_Data lines:_

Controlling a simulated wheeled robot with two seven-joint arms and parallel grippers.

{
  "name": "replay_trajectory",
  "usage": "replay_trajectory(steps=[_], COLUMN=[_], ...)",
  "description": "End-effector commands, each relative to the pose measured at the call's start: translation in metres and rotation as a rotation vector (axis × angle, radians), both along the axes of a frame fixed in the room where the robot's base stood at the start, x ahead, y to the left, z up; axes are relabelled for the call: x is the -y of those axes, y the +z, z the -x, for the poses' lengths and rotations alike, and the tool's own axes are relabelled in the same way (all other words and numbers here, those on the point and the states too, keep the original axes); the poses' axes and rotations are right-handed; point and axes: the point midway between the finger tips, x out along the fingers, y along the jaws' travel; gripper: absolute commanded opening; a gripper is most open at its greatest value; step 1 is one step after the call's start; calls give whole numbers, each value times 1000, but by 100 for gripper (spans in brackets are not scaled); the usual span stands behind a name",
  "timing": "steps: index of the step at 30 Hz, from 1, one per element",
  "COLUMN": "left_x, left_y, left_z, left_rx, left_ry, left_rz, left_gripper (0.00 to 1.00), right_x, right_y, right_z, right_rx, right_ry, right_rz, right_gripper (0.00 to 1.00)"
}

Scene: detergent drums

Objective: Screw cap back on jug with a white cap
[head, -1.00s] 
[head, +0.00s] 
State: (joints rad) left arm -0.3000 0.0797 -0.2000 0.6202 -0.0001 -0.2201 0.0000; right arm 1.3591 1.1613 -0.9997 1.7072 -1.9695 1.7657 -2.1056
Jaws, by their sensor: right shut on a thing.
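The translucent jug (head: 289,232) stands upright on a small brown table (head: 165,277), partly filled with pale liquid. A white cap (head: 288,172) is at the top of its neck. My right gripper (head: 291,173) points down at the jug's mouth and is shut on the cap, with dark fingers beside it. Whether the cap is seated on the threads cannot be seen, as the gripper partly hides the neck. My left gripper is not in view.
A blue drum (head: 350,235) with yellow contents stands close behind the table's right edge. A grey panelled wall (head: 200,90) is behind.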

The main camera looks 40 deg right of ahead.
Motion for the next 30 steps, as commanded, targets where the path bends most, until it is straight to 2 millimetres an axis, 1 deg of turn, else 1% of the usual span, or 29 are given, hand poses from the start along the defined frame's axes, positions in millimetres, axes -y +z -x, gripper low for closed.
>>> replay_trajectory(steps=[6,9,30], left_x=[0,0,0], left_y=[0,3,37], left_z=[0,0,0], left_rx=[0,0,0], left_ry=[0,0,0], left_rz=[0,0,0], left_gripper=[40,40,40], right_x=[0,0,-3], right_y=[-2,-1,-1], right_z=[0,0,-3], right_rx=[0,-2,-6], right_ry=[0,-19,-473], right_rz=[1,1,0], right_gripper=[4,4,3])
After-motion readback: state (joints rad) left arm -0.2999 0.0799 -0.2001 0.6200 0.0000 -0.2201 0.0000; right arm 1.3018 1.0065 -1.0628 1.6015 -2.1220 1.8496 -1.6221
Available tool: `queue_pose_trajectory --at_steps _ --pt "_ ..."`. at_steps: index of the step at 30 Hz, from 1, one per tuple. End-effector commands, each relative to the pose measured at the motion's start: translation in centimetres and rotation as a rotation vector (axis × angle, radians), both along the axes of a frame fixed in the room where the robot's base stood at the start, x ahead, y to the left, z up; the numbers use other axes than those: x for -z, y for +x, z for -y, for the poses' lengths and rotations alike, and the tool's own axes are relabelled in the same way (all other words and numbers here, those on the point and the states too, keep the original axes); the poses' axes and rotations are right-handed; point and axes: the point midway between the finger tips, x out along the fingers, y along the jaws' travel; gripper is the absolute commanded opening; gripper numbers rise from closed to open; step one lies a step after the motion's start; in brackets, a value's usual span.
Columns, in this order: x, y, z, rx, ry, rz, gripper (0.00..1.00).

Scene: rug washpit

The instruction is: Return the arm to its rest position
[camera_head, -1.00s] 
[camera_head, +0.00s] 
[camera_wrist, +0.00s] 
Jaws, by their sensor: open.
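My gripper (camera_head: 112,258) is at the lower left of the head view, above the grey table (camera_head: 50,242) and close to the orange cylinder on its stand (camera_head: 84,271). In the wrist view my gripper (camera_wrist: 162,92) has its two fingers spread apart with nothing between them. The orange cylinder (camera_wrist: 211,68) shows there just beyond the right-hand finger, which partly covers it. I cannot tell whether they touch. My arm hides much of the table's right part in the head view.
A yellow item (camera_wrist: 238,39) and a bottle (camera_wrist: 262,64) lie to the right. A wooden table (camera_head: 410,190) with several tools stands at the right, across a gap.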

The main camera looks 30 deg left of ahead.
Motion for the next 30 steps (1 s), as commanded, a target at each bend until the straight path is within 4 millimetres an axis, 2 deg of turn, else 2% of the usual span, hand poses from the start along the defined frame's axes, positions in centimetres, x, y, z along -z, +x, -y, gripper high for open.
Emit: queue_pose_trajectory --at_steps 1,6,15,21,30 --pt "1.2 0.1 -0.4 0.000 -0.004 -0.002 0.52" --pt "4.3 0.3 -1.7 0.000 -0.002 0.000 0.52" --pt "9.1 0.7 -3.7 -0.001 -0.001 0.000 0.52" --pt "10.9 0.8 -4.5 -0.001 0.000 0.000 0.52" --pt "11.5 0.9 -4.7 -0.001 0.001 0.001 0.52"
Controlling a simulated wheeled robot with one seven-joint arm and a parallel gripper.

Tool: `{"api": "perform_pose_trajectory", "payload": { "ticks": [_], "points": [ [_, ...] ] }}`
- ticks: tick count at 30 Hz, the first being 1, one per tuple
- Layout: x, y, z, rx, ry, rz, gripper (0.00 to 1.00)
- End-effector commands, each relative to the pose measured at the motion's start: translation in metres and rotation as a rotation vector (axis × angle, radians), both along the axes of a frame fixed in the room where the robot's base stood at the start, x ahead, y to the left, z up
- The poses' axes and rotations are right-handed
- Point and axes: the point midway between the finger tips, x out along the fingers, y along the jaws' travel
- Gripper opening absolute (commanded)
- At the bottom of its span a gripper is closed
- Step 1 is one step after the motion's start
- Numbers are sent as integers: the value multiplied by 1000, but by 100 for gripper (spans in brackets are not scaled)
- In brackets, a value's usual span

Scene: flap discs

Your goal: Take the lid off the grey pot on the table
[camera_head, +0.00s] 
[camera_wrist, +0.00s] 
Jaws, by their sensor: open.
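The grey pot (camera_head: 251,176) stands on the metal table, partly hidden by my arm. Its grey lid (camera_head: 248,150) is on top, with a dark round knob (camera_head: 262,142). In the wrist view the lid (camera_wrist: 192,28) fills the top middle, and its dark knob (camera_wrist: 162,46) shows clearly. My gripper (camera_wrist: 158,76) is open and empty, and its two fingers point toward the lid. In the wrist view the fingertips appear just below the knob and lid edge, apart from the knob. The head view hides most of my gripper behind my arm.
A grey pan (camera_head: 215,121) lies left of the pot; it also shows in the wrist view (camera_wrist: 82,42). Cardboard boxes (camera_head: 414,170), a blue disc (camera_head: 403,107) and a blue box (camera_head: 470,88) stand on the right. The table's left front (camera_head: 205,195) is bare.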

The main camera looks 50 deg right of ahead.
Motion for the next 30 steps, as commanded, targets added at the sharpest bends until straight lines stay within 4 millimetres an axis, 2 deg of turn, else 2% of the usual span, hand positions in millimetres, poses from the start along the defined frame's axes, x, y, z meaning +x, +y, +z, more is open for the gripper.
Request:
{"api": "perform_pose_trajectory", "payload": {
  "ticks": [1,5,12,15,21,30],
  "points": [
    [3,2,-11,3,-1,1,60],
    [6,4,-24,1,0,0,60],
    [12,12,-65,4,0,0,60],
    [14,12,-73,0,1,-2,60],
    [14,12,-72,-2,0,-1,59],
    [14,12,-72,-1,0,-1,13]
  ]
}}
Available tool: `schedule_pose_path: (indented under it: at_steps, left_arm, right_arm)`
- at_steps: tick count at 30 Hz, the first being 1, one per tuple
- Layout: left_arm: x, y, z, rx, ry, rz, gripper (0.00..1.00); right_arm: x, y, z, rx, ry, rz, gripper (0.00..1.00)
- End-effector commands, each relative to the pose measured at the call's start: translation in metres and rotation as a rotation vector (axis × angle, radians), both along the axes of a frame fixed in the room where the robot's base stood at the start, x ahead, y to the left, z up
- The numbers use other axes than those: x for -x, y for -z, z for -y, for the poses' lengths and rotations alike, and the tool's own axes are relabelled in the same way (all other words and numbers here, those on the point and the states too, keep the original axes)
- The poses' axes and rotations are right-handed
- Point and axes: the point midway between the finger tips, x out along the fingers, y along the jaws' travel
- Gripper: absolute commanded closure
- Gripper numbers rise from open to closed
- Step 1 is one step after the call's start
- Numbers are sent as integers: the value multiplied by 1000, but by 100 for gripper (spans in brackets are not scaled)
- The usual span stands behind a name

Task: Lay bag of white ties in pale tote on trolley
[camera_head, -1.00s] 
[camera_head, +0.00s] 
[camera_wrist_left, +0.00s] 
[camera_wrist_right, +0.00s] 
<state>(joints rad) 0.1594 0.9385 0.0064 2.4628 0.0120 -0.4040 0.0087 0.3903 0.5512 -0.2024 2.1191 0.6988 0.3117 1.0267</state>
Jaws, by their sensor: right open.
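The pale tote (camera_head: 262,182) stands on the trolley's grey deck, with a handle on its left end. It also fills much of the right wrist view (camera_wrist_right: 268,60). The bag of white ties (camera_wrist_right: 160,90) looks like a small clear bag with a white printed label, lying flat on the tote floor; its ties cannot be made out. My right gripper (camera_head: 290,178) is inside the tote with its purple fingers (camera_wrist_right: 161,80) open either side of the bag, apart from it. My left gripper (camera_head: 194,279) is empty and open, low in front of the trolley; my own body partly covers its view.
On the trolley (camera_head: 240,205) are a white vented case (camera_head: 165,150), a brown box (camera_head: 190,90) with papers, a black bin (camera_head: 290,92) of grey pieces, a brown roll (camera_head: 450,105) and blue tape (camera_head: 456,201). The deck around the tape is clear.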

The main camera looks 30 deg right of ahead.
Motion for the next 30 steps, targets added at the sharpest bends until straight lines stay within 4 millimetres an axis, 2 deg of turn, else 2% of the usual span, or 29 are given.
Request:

_What you are asked to do:_ In the listing above, locate the line containing "- Layout: left_arm: x, y, z, rx, ry, rz, gripper" and the line containing "- Gripper: absolute commanded closure". Transcribe those two lines and everything between them, exactly as written.

_Result:_
- Layout: left_arm: x, y, z, rx, ry, rz, gripper (0.00..1.00); right_arm: x, y, z, rx, ry, rz, gripper (0.00..1.00)
- End-effector commands, each relative to the pose measured at the call's start: translation in metres and rotation as a rotation vector (axis × angle, radians), both along the axes of a frame fixed in the room where the robot's base stood at the start, x ahead, y to the left, z up
- The numbers use other axes than those: x for -x, y for -z, z for -y, for the poses' lengths and rotations alike, and the tool's own axes are relabelled in the same way (all other words and numbers here, those on the point and the states too, keep the original axes)
- The poses' axes and rotations are right-handed
- Point and axes: the point midway between the finger tips, x out along the fingers, y along the jaws' travel
- Gripper: absolute commanded closure

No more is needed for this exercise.